Adequação é Educação

OPINIÃO

Óscar Fumo

Esta coisa de nos tratarmos por “irmão/irmã”, “mano/mana”, “pai/mãe”, “Boss”, “ilustre” e sei mais o quê ainda me custa engolir. Posso até soar avelhantado, mas não concedo. Desconfio que um problema mal resolvido se esconda por trás dessas formas de tratamento. Há, inclusive, quem tentou convencer- me das virtudes dessas formas argumentando que nós africanos somos uma grande família e, por isso, não nos tratamos com formalidades, como estranhos, usando formas distantes como “Senhor/Senhora”; que essas formas, seriam, também, formas de incorporarmos as nossas culturas na língua portuguesa, fazendo-a ter as nossas cores, sons e tons.

Embora simpatize com a ideia de um Português “à nossa maneira”, que expresse as nossas peculiares formas de ser e dar sentido à vida, estou desconfiado que esta coisa dos “manos e manas” e a flagrante deselegância como nos dirigimos uns aos outros, mesmo quando estranhos e em contextos mais formais, não reflita nenhuma apropriação consciente e propositada da língua, mas, ao invés, algum desconhecimento e/ou falta de domínio das formas apropriadas em Português. Como reclamava uma amiga a propósito disto, a situação é tal que, quando gentilmente abordamos alguém mais jovem dizendo-lhe, por exemplo, “Importava-se, por favor”, a primeira reacção é esbugalhar e olhar-nos de cima para baixo, como que a rastrear-nos a idade, a proveniência e a educação. Usar expressões de tratamento adequadas soa à velharia, a pedantismo e pretensão de se revelar distinto e superior. É como se a etiqueta e a polidez causassem estranhamento e repulsa. É como se procurar ser adequado esteja a tornar-se inadequado. A elegância das formas de tratamento adequadas em Português já não é conveniente. Não é estranho que seja mais popular e desenrasque-se melhor quem não pede licença, mas dá umas dedadas no ombro do outro e solta um “Coméquê, mano?”, “Tudo bem, boss?”. É um viva à grande família, directa, informal e livre dos distanciamentos e protocolos.

E quando os modos familiares já não têm fronteiras e penetram contextos e lugares mais públicos, formais, solenes?! Quando a Senhora do balcão da repartição pública é tratada por “mãe, irmã, mana”?! O senhor agente da Polícia de Trânsito é “pai, irmão, mano”? A colega do serviço é “Querida”?! Não é isto, para além de falta de conhecimento do que é adequado, uma forma de “corrupção”, como com razão considera uma minha amiga Psicóloga, na medida em que se apela aos sentimentos que essas palavras evocam, manipulando, assim, vontades?

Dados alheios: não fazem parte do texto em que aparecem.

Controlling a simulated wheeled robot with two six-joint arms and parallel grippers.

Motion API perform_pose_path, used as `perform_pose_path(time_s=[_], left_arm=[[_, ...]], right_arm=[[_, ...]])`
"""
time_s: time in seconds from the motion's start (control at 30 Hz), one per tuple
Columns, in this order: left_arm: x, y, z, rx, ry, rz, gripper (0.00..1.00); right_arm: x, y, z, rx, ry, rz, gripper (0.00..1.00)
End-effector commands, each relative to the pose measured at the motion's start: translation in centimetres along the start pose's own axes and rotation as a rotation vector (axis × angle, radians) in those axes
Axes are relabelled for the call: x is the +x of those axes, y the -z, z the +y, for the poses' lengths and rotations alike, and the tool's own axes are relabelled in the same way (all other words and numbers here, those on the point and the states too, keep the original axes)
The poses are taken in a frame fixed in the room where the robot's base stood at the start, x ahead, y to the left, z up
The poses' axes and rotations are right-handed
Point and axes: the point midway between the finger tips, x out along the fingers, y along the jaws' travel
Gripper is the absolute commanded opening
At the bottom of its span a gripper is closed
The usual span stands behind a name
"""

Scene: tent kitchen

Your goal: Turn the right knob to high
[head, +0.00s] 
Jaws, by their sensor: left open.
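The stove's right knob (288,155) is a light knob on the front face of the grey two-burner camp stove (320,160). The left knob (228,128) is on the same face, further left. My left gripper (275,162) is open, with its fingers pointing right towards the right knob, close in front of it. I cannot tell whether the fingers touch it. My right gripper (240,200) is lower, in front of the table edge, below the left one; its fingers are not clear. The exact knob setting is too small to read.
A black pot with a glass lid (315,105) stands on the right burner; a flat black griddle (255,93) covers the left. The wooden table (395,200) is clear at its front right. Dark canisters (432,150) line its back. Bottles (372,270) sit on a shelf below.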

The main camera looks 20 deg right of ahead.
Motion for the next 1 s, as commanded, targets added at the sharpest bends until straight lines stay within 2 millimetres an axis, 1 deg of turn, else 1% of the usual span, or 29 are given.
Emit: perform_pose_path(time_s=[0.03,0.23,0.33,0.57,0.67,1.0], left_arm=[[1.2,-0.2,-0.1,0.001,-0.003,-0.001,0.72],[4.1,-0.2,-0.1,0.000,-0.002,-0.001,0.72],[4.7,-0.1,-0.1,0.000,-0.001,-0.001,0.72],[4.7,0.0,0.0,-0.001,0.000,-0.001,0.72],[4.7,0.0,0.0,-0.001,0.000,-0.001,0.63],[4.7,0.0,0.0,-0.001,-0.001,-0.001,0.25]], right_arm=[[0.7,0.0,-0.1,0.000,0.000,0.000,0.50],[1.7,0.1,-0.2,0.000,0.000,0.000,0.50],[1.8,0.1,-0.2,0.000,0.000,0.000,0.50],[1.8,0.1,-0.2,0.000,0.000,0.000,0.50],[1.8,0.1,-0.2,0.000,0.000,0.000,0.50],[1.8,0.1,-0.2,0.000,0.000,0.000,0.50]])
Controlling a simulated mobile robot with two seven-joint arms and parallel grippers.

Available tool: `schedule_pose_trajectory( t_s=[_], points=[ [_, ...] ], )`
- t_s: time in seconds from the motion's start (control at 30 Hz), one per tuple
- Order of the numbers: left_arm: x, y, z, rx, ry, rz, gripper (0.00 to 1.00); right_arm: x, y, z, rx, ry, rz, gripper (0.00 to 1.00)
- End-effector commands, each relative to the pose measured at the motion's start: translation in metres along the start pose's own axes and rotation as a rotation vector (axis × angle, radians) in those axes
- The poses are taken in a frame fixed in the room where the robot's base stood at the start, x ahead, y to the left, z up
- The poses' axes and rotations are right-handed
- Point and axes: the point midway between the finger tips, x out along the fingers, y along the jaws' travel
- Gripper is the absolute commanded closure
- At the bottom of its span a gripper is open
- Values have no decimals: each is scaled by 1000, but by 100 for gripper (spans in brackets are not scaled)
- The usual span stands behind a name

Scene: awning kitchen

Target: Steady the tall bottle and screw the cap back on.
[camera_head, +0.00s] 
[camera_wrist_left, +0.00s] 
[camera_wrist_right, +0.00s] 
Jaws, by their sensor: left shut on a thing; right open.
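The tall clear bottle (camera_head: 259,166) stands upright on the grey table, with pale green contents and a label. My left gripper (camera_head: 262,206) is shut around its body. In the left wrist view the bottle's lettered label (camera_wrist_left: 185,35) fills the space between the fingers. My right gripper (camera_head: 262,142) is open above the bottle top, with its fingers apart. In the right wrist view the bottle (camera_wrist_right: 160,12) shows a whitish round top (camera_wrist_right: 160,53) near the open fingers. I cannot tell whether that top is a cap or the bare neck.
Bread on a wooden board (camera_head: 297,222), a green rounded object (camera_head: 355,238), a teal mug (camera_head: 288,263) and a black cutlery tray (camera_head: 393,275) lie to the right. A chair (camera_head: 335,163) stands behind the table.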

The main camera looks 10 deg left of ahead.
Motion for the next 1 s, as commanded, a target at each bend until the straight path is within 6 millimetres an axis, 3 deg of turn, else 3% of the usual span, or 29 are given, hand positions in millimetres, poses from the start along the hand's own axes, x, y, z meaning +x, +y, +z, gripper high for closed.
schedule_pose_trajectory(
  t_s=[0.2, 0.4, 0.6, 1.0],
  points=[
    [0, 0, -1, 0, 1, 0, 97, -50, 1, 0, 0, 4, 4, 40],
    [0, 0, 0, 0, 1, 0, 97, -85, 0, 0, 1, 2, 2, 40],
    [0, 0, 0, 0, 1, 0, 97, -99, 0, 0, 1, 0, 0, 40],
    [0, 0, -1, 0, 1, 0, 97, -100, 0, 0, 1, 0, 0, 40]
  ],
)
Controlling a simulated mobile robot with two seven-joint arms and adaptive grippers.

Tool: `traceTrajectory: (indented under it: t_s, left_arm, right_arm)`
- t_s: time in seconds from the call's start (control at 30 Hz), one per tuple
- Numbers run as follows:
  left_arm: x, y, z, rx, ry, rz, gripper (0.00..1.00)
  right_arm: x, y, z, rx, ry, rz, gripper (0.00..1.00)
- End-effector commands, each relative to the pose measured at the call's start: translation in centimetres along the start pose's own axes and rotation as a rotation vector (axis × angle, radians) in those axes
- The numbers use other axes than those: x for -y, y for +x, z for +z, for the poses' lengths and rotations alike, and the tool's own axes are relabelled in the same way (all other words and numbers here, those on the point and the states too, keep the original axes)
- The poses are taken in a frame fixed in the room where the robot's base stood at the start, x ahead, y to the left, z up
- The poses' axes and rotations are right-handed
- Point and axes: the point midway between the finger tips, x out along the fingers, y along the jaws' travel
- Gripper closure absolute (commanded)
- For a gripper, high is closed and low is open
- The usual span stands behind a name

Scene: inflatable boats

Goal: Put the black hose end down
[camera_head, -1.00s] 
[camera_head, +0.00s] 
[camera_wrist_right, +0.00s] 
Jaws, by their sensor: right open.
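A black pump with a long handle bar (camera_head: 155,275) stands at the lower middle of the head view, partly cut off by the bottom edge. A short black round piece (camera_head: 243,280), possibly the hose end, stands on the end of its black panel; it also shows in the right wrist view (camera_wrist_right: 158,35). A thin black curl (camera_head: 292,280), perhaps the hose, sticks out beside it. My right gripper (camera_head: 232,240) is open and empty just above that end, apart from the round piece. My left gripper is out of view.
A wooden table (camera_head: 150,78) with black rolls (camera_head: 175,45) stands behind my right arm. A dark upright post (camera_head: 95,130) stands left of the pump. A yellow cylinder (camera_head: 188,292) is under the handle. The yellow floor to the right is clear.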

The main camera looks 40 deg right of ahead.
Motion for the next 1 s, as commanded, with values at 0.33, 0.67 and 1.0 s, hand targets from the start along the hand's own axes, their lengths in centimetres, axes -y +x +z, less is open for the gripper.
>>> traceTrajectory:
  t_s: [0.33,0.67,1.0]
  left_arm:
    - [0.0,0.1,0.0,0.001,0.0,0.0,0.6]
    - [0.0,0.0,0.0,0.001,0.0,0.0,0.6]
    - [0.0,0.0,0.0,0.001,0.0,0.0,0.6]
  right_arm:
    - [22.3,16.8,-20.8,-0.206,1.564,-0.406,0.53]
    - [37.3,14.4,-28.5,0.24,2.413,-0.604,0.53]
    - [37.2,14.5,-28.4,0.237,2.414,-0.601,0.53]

E os abruptos “Estás na bicha?”, “Na boa? És a última pessoa?”. E o “Tu” que se distribui indiscriminadamente, sem idade e nem contexto?! Na grande família não se cuida em ser adequado?! Não há mais protocolos; não há funções, hierarquias e as correspondentes formas de tratamento; as formas de pedir licença, a vez; formas de delicadeza e polidez?!

Por muito atractiva que nos pareça a desculpa de que as pessoas estão a apropriar-se da língua fazendo-a reflectir as nossas realidades, julgo que os professores de língua portuguesa (sobretudo estes) devem estar atentos ao sino que toca comunicando-lhes o deserviço que fazem à capacidade das pessoas de usarem eficazmente a língua portuguesa para participarem de forma adequada e eficaz nas diferentes práticas sociais. A aula de língua portuguesa tem de deixar de ser uma aula de gramática a retalho que só faz decorar conceitos e nomeclaturas gramaticais estéreis, deixando os alunos privados do conhecimento sobre como usar competentemente a língua que falam. Tem de ensinar uma língua real, funcional, para usar em práticas sociais ordinárias, com ela dizer e, assim, fazer coisas concretas. A nossa escola e os nossos professores de Português devem promover uma educação linguística que transforme os alunos em sujeitos conscientes dos efeitos dos usos que fazem da língua. Usuários da língua competentes sabem que cada uso vale o que vale no seu devido lugar e, por isso, cada contexto reclama formas apropriadas de usar a língua para abordar e tratar as pessoas e dizer coisas com adequação.

Podemos, sim, ser uma grande família, mas reservemos os tratamentos familiares para os ambientes familiares e outros negócios privados. Para os ambientes e negócios formais e públicos, que a escola volte a ensinar como nos dirigimos àqueles com quem não temos proximidades; como abordamos uns aos outros para pedir favores, perguntar e pedir informações, aceitar e recusar, concordar e mostrar desacordo e outros usos e funções sociais da língua. Ser adequado não é nem velharia nem pedantismo; é educação.